++++ Source records

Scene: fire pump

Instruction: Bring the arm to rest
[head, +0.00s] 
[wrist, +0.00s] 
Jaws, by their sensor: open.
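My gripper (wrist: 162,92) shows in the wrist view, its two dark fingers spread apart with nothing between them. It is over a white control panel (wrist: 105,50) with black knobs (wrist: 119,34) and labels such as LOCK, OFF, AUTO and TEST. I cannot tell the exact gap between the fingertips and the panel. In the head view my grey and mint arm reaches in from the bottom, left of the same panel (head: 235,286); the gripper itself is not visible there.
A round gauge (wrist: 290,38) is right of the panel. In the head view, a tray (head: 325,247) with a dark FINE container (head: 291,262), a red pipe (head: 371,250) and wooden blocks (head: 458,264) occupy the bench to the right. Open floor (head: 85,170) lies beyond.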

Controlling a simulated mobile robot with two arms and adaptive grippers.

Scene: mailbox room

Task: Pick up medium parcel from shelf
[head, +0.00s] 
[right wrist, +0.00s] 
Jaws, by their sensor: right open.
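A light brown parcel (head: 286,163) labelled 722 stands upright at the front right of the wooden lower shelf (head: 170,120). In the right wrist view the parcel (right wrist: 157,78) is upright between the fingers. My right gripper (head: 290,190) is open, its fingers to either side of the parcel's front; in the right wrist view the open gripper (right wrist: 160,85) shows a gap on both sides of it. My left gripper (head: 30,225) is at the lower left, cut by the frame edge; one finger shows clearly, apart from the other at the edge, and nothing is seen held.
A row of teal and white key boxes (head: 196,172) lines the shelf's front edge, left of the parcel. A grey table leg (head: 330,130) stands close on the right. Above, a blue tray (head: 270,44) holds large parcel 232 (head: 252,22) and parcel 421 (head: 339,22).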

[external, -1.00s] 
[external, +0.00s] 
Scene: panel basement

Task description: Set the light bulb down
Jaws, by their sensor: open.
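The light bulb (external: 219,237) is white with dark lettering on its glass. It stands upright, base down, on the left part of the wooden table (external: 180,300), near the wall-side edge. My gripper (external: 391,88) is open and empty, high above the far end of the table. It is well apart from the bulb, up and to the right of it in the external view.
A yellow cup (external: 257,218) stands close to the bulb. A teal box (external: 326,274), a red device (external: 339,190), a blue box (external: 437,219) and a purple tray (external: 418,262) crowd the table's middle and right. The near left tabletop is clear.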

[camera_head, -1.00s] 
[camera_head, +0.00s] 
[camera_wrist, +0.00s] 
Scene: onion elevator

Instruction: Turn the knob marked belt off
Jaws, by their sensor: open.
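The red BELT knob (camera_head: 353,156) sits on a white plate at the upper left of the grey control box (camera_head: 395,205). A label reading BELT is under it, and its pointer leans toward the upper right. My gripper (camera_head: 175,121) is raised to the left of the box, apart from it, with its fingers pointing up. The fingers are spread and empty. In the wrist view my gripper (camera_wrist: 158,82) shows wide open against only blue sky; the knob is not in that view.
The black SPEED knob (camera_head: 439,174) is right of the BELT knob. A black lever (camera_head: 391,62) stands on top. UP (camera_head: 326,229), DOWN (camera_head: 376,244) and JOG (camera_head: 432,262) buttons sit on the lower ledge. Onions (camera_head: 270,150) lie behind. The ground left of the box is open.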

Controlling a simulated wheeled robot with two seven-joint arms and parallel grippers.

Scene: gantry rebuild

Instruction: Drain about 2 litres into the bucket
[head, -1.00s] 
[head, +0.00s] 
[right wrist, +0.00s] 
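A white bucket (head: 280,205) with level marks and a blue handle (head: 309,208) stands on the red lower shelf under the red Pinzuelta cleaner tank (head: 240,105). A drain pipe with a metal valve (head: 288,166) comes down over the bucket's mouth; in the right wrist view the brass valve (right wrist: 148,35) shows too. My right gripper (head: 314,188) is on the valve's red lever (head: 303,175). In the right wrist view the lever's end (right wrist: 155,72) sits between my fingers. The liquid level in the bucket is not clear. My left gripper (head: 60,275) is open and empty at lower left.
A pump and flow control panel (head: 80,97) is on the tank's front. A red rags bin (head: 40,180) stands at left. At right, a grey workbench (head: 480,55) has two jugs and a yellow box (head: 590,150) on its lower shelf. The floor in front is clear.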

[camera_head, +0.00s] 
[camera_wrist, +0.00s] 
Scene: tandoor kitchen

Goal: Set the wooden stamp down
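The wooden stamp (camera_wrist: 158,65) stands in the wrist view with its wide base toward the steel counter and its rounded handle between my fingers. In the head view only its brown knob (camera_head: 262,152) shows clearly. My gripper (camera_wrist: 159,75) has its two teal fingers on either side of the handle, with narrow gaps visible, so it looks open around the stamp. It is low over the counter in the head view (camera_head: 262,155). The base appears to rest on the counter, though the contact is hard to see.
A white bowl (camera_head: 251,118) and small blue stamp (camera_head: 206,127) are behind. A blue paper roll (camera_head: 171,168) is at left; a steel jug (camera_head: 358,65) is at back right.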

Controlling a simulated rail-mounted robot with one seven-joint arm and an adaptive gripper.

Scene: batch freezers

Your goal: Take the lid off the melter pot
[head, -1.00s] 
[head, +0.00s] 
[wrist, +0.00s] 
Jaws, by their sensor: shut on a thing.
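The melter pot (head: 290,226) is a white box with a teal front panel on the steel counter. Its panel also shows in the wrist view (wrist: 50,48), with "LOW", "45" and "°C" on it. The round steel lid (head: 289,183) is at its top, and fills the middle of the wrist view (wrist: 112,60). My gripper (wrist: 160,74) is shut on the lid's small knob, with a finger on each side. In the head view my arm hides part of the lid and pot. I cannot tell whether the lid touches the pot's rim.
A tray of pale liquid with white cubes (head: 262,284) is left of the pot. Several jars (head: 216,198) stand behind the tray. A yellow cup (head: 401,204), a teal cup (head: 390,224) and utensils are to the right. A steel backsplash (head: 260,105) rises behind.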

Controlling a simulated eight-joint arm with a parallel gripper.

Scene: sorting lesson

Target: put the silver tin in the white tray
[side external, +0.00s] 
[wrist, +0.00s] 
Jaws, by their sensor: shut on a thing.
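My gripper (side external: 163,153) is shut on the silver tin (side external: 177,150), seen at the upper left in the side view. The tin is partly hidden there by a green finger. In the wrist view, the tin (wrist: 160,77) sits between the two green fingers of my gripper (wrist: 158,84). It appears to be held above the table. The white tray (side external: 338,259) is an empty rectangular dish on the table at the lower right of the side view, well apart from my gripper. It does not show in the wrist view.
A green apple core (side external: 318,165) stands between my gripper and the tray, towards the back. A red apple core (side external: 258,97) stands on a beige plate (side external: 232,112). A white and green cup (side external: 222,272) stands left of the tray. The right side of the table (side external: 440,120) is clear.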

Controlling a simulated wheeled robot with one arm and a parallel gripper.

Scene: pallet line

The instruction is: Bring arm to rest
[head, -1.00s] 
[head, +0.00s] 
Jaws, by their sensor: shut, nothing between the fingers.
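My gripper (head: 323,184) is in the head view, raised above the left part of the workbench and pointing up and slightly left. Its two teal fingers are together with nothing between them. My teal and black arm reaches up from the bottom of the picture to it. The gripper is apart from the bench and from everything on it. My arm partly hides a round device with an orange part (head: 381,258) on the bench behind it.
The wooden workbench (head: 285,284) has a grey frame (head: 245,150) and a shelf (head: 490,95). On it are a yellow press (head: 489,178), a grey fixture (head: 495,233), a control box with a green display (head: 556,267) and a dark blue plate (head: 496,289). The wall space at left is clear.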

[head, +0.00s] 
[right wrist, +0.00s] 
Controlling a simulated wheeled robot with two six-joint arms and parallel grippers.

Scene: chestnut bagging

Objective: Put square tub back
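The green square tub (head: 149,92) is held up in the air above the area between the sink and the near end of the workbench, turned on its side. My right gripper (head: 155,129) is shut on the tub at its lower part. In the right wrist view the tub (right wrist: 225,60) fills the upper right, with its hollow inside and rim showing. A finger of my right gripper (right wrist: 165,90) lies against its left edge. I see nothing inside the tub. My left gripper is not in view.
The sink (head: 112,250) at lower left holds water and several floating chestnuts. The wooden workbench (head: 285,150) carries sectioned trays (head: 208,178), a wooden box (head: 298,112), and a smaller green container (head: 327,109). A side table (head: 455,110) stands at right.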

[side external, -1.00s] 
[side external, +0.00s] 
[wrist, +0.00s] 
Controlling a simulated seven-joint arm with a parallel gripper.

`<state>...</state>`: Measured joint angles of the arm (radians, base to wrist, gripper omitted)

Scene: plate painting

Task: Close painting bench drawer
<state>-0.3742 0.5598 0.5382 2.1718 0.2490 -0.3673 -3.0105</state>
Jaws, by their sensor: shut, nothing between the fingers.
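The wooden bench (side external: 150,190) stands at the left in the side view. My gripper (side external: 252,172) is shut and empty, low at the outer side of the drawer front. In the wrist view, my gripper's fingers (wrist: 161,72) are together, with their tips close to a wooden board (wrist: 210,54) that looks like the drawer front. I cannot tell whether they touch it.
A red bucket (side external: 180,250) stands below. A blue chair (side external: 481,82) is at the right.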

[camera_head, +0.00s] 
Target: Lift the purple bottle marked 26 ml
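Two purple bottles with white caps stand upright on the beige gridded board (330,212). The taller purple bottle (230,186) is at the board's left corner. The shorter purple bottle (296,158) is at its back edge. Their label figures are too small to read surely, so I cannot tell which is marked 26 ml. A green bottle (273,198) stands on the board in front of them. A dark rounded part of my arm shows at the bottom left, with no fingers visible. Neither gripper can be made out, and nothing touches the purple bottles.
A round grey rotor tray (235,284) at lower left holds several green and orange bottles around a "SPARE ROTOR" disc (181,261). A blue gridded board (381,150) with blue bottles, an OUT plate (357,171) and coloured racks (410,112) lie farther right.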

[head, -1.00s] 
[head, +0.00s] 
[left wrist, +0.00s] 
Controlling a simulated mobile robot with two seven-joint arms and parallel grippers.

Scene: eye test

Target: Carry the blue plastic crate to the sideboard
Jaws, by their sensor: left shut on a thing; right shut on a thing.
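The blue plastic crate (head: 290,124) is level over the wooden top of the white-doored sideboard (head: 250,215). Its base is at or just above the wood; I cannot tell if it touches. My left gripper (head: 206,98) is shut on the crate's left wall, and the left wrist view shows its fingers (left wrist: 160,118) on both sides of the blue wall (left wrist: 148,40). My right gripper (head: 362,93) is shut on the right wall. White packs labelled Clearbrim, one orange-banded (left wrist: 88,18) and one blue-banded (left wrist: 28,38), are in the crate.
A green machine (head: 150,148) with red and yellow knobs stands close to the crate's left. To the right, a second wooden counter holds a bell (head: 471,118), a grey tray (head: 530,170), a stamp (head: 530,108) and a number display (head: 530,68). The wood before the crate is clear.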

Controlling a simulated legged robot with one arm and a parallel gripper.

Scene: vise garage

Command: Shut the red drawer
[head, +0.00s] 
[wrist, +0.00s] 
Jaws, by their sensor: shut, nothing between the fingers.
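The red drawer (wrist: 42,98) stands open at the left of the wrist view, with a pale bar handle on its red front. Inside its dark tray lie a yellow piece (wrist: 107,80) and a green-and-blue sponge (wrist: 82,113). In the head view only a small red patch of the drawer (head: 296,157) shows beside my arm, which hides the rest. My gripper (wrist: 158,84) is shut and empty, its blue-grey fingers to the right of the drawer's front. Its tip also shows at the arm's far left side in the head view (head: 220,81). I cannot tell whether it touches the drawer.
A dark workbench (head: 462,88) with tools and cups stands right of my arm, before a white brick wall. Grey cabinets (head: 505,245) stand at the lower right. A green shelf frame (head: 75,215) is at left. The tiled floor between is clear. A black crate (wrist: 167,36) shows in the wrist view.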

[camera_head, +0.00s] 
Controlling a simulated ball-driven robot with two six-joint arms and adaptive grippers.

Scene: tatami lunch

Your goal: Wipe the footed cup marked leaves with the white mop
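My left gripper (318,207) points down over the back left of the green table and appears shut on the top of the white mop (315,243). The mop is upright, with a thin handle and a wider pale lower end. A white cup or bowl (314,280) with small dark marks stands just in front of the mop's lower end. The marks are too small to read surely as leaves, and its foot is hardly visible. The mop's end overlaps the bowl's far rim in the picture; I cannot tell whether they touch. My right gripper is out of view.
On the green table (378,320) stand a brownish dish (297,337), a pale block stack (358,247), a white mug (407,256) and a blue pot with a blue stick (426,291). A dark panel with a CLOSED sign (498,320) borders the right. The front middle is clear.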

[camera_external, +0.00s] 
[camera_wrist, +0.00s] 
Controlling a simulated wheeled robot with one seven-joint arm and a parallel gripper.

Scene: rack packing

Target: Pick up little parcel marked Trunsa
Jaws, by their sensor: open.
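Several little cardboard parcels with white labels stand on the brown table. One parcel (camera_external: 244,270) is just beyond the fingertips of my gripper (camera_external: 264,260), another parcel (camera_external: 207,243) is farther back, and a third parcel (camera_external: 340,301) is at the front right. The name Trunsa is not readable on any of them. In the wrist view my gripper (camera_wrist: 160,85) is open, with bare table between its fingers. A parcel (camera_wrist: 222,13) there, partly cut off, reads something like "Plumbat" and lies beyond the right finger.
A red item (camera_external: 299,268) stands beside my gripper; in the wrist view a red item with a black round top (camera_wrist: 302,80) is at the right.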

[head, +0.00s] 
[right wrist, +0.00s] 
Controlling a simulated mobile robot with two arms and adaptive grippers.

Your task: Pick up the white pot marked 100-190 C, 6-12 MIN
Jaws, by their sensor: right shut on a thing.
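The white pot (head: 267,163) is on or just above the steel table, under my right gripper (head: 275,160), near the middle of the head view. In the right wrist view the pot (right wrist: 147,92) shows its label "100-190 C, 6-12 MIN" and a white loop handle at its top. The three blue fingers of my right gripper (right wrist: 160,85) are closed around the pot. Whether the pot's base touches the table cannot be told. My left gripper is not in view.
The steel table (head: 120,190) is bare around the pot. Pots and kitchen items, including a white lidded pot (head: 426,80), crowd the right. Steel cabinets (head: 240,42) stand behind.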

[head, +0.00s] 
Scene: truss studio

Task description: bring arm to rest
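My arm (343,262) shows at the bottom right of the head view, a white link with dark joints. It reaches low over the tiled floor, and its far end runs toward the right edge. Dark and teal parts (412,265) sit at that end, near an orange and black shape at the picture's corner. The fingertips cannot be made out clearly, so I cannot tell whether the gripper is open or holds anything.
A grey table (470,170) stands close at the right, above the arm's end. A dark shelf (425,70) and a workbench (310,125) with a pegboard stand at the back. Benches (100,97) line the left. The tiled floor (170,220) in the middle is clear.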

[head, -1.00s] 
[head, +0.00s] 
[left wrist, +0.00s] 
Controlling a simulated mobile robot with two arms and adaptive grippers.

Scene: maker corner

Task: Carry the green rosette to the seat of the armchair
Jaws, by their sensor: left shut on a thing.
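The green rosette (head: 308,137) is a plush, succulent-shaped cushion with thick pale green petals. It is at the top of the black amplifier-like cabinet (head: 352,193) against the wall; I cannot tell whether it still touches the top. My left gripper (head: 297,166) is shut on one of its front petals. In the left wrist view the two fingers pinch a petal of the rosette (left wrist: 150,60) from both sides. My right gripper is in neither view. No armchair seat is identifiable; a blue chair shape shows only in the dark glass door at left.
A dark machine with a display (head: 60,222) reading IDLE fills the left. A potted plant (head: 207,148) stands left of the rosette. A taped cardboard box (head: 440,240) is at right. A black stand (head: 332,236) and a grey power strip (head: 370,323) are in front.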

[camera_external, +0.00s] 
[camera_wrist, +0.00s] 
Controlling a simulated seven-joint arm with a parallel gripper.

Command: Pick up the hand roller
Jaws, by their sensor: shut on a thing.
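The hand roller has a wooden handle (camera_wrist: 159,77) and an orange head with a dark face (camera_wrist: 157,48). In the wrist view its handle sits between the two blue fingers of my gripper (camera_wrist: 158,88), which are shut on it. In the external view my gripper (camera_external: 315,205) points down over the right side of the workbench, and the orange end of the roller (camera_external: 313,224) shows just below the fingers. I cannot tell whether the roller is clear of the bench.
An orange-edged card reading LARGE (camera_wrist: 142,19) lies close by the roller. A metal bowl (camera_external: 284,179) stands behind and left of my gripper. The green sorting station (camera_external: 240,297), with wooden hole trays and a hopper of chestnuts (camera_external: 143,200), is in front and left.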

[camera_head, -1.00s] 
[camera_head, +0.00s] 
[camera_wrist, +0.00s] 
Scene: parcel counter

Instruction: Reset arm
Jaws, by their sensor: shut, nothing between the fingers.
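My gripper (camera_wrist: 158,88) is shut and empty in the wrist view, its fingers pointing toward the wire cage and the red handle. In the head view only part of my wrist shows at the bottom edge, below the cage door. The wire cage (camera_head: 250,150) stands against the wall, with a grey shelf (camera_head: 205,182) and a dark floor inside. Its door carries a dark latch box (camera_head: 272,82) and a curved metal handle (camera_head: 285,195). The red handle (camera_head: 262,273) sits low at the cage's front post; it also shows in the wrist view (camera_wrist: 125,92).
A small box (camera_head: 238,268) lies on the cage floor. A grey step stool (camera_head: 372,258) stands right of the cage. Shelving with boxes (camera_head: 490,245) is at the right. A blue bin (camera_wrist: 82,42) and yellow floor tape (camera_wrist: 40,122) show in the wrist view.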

++++++++

▶ [Objective]:
Search the entries for the word "Command", then gather every line that has it.

▶ [Written answer]:
Command: Shut the red drawer
Command: Pick up the hand roller

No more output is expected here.